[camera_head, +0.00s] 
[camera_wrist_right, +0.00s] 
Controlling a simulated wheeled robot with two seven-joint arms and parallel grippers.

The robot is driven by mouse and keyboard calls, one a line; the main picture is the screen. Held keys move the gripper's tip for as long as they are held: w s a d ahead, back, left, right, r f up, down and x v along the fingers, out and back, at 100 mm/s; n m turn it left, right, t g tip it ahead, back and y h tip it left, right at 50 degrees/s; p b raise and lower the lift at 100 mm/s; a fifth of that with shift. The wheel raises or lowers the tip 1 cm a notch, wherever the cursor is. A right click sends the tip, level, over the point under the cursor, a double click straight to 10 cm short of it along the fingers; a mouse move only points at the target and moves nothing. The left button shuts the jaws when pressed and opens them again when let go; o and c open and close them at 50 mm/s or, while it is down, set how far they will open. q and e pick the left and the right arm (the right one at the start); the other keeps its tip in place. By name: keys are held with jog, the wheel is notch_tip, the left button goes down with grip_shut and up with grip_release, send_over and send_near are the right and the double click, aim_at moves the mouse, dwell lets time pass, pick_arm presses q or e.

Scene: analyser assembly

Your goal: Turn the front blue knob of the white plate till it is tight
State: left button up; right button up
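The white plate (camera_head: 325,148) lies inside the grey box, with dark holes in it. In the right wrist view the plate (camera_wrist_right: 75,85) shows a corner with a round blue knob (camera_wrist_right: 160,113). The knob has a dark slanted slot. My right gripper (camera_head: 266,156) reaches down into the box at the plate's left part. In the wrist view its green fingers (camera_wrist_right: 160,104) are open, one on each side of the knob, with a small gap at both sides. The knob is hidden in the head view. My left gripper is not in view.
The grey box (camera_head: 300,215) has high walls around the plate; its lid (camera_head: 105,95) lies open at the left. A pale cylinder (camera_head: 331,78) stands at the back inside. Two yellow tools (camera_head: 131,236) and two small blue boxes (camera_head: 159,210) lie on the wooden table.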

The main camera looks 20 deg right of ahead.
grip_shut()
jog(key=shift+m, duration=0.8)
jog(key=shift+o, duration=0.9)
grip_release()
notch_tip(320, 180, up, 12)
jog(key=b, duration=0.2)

| EXERCISE PROMPT |
Extract the run of lines that opens with the line containing "[camera_wrist_right, +0.00s]" and closes with the line containing "Controlling a simulated"; reproduce it exactly and add nothing.

| EXERCISE OUTPUT |
[camera_wrist_right, +0.00s] 
Controlling a simulated wheeled robot with two seven-joint arms and parallel grippers.

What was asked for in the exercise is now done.